Como nos presentemos ante Él con una humildad tan encantadora como la de esta pobre mujer ⎯que acepta ser llamada una perrita debajo de la mesa⎯, Jesucristo no resiste. Se hace todo nuestro. Y es que la humildad consigue que Dios se abaje hasta nuestra pequeñez. Cuanto más se quiere subir el hombre, más se aleja hacia arriba Dios. Cuanto más se abaja un alma, tanto más desciende Dios para escucharla.
Como insistamos con constancia en la oración igual que esta mujer cananea, sin desanimarnos nunca, al fin lo tendremos todo, aunque parezca que de momento no conseguimos nada.

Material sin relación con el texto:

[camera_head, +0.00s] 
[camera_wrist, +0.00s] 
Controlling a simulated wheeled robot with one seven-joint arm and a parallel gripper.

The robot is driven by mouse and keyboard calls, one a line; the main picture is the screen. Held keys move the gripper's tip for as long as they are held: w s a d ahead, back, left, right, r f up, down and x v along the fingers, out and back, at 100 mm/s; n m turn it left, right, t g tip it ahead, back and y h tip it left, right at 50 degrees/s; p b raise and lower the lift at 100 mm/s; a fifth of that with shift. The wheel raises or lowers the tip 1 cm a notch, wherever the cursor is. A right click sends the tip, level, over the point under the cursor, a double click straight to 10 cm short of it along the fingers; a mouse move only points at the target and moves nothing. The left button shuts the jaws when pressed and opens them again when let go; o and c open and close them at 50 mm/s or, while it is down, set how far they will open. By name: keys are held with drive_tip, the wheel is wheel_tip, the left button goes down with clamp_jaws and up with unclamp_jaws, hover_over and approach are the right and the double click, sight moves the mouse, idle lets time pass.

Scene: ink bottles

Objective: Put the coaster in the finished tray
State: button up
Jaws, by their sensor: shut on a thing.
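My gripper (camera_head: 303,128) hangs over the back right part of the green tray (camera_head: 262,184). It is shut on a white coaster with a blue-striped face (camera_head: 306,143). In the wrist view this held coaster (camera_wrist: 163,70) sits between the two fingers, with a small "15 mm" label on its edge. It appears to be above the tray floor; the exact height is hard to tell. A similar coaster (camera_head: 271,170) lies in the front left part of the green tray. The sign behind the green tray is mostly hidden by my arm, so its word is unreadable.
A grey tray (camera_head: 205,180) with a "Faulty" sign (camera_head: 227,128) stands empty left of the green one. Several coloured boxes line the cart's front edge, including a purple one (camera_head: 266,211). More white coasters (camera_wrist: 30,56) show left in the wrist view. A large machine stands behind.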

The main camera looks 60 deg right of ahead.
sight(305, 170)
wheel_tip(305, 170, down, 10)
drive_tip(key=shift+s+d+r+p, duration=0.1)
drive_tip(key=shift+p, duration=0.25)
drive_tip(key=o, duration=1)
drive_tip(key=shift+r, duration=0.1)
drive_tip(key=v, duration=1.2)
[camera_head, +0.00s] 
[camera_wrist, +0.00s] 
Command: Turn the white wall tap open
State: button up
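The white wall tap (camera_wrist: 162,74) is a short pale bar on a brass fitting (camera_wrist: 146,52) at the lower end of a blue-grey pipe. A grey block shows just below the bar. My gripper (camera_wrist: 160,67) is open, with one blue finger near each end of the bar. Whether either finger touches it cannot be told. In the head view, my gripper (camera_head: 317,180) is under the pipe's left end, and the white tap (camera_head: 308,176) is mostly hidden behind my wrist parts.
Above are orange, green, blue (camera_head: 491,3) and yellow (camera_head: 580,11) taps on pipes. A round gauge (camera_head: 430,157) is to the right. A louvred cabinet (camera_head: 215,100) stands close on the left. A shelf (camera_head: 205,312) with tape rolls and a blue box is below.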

Dilata Jesús en darnos lo que le pedimos, para tener el gusto de escucharnos mil veces…
La mujer cananea nos brinda uno de los ejemplos más luminosos de oración en todo el Evangelio.
Es una auténtica maestra en el arte de orar, en ese arte que es una gracia extraordinaria de Dios, porque sabiendo orar tenemos en la mano la llave de todos los dones de Dios.
¿Por qué Jesús nos insistiría tanto en la oración y la exigiría tanto en el Evangelio?…
Señor Jesucristo, si nos ponemos a echar apuestas contigo, ¿a que te ganamos siempre?…
Tú mismo nos diste las armas con qué vencerte.
La fe y la confianza, la humildad y la constancia en la oración no nos rinden a nosotros ante ti, sino que te rinden a ti ante todos nuestros gustos y deseos.